How does a millage rate and assessment come together in the form of a tax bill?
 
A resident of the Perkiomen Valley School District can calculate their school tax bill by multiplying the millage rate by the assessed value of their home.
 
For example, a property assessed at $150,000 would have received an annual school tax bill in 2008-09 of $3,951 or .02634 (millage) multiplied by 150,000. A house assessed at $200,000 would have received a tax bill in 2008-09 of $5,268.

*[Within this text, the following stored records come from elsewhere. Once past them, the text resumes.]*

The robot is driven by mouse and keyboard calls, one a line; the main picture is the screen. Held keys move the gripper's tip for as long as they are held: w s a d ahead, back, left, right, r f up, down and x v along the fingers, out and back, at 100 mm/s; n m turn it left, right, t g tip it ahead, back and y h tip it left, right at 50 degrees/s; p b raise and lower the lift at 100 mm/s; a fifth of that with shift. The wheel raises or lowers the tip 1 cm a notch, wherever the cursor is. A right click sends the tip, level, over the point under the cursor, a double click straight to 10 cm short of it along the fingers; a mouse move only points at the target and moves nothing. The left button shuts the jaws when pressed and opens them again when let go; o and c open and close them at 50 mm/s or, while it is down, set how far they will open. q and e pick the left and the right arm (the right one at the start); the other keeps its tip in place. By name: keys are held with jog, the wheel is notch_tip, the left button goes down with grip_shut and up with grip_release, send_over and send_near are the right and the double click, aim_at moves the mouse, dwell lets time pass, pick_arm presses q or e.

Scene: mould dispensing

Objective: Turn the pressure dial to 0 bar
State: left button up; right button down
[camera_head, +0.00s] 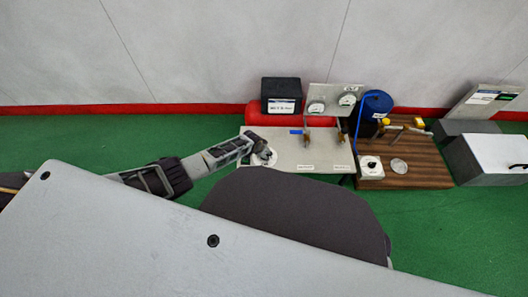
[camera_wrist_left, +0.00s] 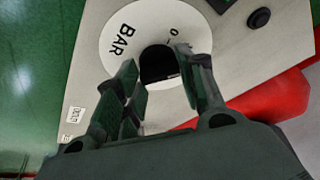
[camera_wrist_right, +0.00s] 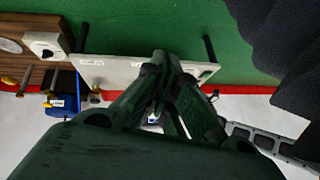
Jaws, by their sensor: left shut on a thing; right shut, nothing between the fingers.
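The pressure dial is a white disc marked BAR and 0 with a black knob (camera_wrist_left: 158,62) at its middle. In the left wrist view my left gripper (camera_wrist_left: 157,72) is shut on the knob, one finger on each side. In the head view the dial (camera_head: 266,157) lies on the left end of a pale panel (camera_head: 305,153), and my left gripper (camera_head: 246,146) covers part of it. The knob's exact pointing is hard to read. My right gripper (camera_wrist_right: 168,62) is shut and empty in its wrist view, with the panel (camera_wrist_right: 115,76) behind it.
Two gauges on an upright plate (camera_head: 333,90), a black box (camera_head: 281,92) and a red cylinder (camera_head: 257,112) stand behind the panel. A wooden board (camera_head: 425,170) with small parts, a blue drum (camera_head: 377,103) and a grey case (camera_head: 488,160) are at the right.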

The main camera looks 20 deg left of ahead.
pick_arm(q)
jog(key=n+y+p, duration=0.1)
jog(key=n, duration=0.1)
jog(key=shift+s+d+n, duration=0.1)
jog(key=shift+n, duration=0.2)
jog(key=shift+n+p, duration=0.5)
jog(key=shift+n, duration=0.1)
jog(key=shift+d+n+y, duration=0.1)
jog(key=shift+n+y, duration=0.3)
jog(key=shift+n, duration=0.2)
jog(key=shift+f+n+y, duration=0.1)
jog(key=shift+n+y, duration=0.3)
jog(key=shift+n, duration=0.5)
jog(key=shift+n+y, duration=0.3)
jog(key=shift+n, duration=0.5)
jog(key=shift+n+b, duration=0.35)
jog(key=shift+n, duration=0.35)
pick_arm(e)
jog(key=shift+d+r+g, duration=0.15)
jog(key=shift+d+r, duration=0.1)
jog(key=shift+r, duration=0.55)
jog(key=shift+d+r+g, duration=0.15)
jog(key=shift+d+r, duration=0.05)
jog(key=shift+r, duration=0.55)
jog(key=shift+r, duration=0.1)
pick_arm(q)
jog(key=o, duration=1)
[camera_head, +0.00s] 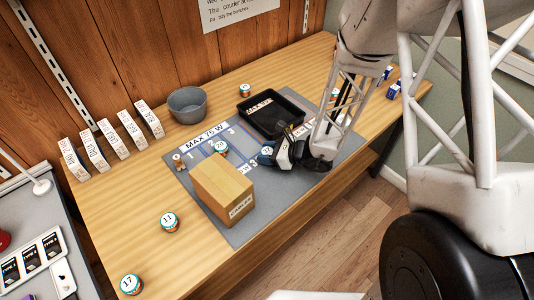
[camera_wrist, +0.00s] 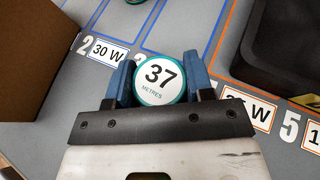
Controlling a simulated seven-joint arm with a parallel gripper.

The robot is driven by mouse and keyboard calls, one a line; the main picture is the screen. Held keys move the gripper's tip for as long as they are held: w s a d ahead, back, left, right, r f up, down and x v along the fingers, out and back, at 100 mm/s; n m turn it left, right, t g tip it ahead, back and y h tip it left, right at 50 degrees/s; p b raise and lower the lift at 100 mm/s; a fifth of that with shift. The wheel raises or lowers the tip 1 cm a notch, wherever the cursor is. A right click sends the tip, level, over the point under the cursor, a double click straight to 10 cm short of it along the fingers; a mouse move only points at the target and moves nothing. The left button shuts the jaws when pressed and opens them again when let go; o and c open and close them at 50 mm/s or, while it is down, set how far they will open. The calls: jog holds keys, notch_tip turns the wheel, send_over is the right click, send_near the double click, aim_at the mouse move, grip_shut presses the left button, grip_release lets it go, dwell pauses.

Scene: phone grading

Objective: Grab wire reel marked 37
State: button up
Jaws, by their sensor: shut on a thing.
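The wire reel marked 37 (camera_wrist: 160,77) has a white top with a teal rim and sits between the two blue fingers of my gripper (camera_wrist: 159,80) in the wrist view. The fingers are shut on its sides. Its number faces up and the fingers hide its flanks. In the head view my gripper (camera_head: 272,152) is low over the grey mat (camera_head: 238,237), right of the cardboard box. I cannot tell whether the reel touches the mat.
A cardboard box (camera_head: 221,190) stands left of my gripper and a black tray (camera_head: 273,130) behind it. Other reels, such as 11 (camera_head: 169,222) and 17 (camera_head: 131,284), stand on the wooden table. A grey bowl (camera_head: 187,107) is at the back.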

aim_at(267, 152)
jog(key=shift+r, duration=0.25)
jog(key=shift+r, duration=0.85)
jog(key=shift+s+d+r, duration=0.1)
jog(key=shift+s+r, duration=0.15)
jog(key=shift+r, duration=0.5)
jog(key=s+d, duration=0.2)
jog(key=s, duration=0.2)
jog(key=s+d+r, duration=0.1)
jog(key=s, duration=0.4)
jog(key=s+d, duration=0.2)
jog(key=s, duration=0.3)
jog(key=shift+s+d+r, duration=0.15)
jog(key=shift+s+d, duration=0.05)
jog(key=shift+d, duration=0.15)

In comparison, a property assessed at $150,000 would have received an annual school tax bill in 2011-2012 of $4,288 or .02859 (millage) multiplied by 150,000. A house assessed at $200,000 would have received a tax bill in 2011-2012 of $5,718.
 
Who approves the Perkiomen Valley School District’s budget?
 
The Board of School Directors must approve the district’s budget each year before June 30.
 
Why is it so difficult to reduce a school district’s budget? 
 
Educating students is both labor intensive and highly regulated. Employee compensation and benefits accounts for over 64% of the district’s operating budget and the majority of the employees work under collective bargaining agreements that cannot be changed unilaterally. In addition, 11% is directly associated with debt service and 16% is associated with operating costs (costs for operating buildings and building projects).
 
What is a fund balance? Does the Perkiomen Valley School District have one?
 
Fund balance is a measure of net financial assets, which is similar but not identical with equity or accumulated savings. The fund balance is equal to financial assets less financial liabilities. In other words, it is like the balance in your checking account. Deposits are like assets and the bills you need to pay are like your liabilities. What is left over is generally considered your available balance, or what is left for discretionary household spending.
 
It is important to recognize that there is often a portion of the fund balance for a school district that is reserved and can only be used for specific purposes because of legal or accounting commitments. The unreserved portion of the fund balance can be used for any future district spending. Good financial practices suggest that districts maintain an adequate unreserved fund balance to cover district emergencies or other contingencies. The state also mandates an unreserved fund balance less than 8% of projected expenditures.
 
The Perkiomen Valley School District currently has a fund balance of $5,246,452 (or 5.7% of the maximum 8% state mandate). The budget for 2011-2012 included using $1.150 million of the fund balance to help limit the tax increase for residents.
 
How are budget decisions made?
 
Various factors will affect budgetary decisions. Some of these include size of the enrollment; number and educational level of staff; the requirements of collective bargaining agreements; building needs (age, efficiency, and space requirements); pupil transportation costs (including transportation for non-public students); health and special educational programs; and changes in program requirements.
 
On the revenue side, influencing factors include the number of taxpayers; the assessed value of real estate and other tax-generating capacity; practical and legal limits on the rates of taxation; current and future debt; value of investments; various state subsidies and other funding (including building construction reimbursements); and federal and state grants.
 
The budget must develop and bring together all of these factors to provide a coherent plan. Choices need to be made between educational requirements and available funding. There are always competing interests.